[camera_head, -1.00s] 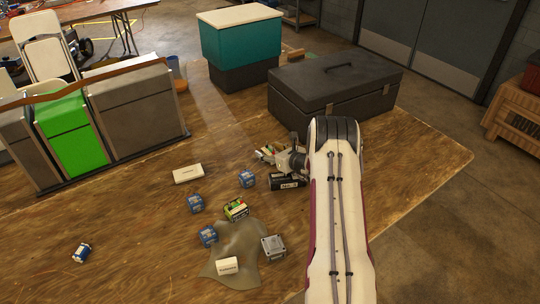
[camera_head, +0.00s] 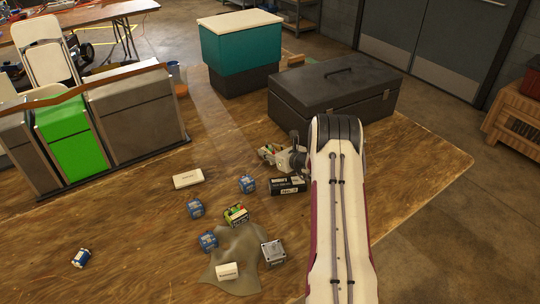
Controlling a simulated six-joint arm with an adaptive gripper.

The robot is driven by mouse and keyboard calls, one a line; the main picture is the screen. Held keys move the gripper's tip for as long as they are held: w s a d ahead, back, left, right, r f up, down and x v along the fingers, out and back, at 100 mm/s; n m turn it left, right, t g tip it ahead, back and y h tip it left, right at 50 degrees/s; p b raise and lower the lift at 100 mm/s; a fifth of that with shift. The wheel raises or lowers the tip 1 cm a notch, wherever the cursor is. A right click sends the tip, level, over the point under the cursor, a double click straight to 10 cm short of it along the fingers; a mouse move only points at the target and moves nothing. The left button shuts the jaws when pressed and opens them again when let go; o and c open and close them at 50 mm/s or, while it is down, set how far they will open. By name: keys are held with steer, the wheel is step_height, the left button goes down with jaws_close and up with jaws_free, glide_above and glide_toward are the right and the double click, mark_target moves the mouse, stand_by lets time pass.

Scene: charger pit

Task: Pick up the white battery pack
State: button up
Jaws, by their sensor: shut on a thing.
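My gripper (camera_head: 267,153) is at the end of my arm, low over the table in front of the black toolbox. It is shut on a small thing, mostly hidden by the fingers, which I cannot identify. A flat white pack (camera_head: 188,178) lies on the wood to the left, clear of my gripper. A second white block with dark print (camera_head: 228,271) lies on the grey-brown cloth (camera_head: 244,244), nearer the camera and also clear of my gripper. A black battery (camera_head: 288,186) lies just below my gripper in the picture.
Blue batteries (camera_head: 195,208) and a green-black one (camera_head: 236,215) lie mid-table. A grey metal block (camera_head: 273,253) sits at the cloth's edge. A blue-white battery (camera_head: 81,258) lies at left. The toolbox (camera_head: 330,88) and green bin (camera_head: 70,143) stand behind. Bare wood lies at left.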

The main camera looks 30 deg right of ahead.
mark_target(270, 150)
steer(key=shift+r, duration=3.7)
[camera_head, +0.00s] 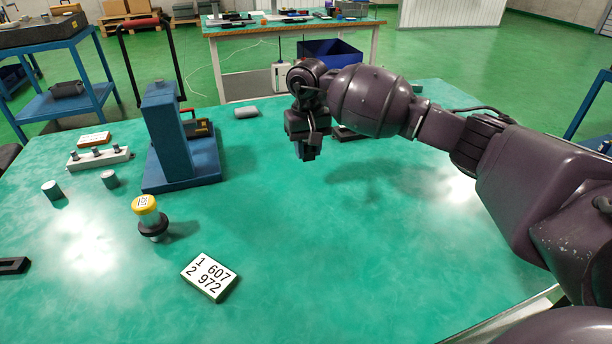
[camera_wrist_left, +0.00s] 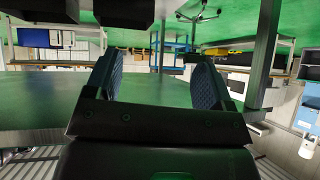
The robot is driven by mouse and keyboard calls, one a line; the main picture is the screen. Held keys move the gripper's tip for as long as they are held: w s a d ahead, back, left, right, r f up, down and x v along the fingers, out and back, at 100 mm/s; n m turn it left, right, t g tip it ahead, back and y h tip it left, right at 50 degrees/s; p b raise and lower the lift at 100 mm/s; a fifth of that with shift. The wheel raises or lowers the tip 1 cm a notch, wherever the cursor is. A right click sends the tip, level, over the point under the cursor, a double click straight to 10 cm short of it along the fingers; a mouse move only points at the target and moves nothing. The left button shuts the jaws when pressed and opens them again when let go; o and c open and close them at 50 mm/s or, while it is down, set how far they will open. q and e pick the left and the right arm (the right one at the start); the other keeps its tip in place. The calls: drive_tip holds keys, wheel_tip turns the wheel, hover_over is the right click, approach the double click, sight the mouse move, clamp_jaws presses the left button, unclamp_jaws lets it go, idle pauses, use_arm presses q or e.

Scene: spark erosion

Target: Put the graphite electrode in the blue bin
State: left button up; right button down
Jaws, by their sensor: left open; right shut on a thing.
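My right gripper (camera_head: 307,150) points down above the far middle of the green table, shut on a small dark thing. The fingers mostly hide this thing, so I cannot tell for sure that it is the graphite electrode. The blue bin (camera_head: 325,48) is open-topped and shows beyond the table's far edge, behind my right arm. The arm hides its lower part and what it stands on. My left gripper (camera_wrist_left: 158,85) is open in the left wrist view, with nothing between its two fingers.
A blue stand (camera_head: 172,140) rises at the left of the table. A yellow-topped piece (camera_head: 146,206), a number card (camera_head: 210,277), grey cylinders (camera_head: 52,190) and a white holder block (camera_head: 98,158) are nearby. A dark flat thing (camera_head: 347,134) lies behind my right gripper. The table's middle is clear.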

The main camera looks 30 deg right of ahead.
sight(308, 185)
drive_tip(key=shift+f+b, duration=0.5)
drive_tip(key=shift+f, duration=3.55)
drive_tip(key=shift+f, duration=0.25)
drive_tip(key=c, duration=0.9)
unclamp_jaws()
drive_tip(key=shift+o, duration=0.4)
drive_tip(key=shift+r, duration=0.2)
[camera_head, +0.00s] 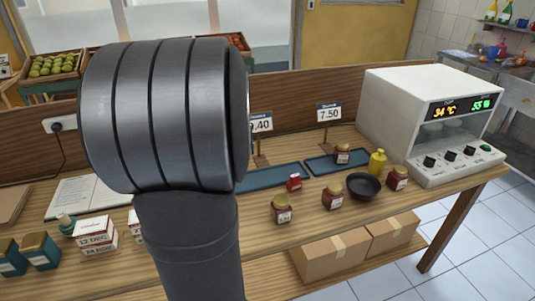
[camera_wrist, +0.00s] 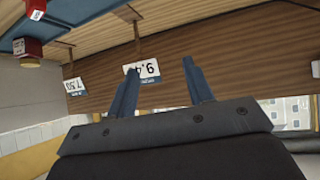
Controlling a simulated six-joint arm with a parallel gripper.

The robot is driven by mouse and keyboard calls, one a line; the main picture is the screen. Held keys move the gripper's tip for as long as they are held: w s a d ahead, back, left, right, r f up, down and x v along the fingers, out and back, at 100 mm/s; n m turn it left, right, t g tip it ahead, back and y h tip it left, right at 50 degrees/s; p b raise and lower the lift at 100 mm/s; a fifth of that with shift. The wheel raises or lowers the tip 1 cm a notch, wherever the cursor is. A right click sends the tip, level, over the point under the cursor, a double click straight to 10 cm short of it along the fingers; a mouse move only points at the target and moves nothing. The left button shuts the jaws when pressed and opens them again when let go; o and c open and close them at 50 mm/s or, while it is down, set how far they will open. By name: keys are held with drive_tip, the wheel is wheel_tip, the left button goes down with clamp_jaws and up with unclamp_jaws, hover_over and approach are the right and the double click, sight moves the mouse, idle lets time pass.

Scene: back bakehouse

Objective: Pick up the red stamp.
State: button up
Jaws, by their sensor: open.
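The red stamp (camera_head: 293,183) is a small red block with a pale patch, standing on the wooden counter at the front right corner of the left blue tray. My gripper (camera_wrist: 158,72) shows in the wrist view with its two blue fingers apart and nothing between them. It points toward the wooden back board and price signs. In the head view my arm covers the left centre and the fingers do not show. At the wrist view's upper left are two red items; the upper one (camera_wrist: 36,10) may be the stamp, but I cannot tell.
A white oven (camera_head: 415,115) bounds the right. Boxes (camera_head: 95,232) stand left.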

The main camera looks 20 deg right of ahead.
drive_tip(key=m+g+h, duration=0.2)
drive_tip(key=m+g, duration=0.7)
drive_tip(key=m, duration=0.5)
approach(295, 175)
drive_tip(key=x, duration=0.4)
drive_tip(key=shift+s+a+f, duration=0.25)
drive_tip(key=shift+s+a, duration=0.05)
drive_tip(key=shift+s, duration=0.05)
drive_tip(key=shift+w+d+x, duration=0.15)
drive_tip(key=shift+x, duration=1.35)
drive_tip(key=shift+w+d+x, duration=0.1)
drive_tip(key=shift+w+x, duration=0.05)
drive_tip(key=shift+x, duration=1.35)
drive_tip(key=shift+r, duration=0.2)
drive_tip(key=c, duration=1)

#### Aim of the task
From the records above, copy only the lines running from the line holding "Task: Pick up the white battery pack" through the line holding "Scene: spark erosion", with no pictures.

#### Complete response
Task: Pick up the white battery pack
State: button up
Jaws, by their sensor: shut on a thing.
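My gripper (camera_head: 267,153) is at the end of my arm, low over the table in front of the black toolbox. It is shut on a small thing, mostly hidden by the fingers, which I cannot identify. A flat white pack (camera_head: 188,178) lies on the wood to the left, clear of my gripper. A second white block with dark print (camera_head: 228,271) lies on the grey-brown cloth (camera_head: 244,244), nearer the camera and also clear of my gripper. A black battery (camera_head: 288,186) lies just below my gripper in the picture.
Blue batteries (camera_head: 195,208) and a green-black one (camera_head: 236,215) lie mid-table. A grey metal block (camera_head: 273,253) sits at the cloth's edge. A blue-white battery (camera_head: 81,258) lies at left. The toolbox (camera_head: 330,88) and green bin (camera_head: 70,143) stand behind. Bare wood lies at left.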

The main camera looks 30 deg right of ahead.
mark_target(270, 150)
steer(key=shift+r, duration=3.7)
[camera_head, +0.00s] 
[camera_wrist_left, +0.00s] 
The robot is driven by mouse and keyboard calls, one a line; the main picture is the screen. Held keys move the gripper's tip for as long as they are held: w s a d ahead, back, left, right, r f up, down and x v along the fingers, out and back, at 100 mm/s; n m turn it left, right, t g tip it ahead, back and y h tip it left, right at 50 degrees/s; p b raise and lower the lift at 100 mm/s; a fifth of that with shift. The wheel raises or lowers the tip 1 cm a notch, wherever the cursor is. A right click sends the tip, level, over the point under the cursor, a double click straight to 10 cm short of it along the fingers; a mouse move only points at the target and moves nothing. The left button shuts the jaws when pressed and opens them again when let go; o and c open and close them at 50 mm/s or, while it is down, set how far they will open. q and e pick the left and the right arm (the right one at the start); the other keeps its tip in place. The calls: drive_tip holds keys, wheel_tip turns the wheel, hover_over is the right click, approach the double click, sight the mouse move, clamp_jaws presses the left button, unclamp_jaws lets it go, idle pauses, use_arm presses q or e.

Scene: spark erosion

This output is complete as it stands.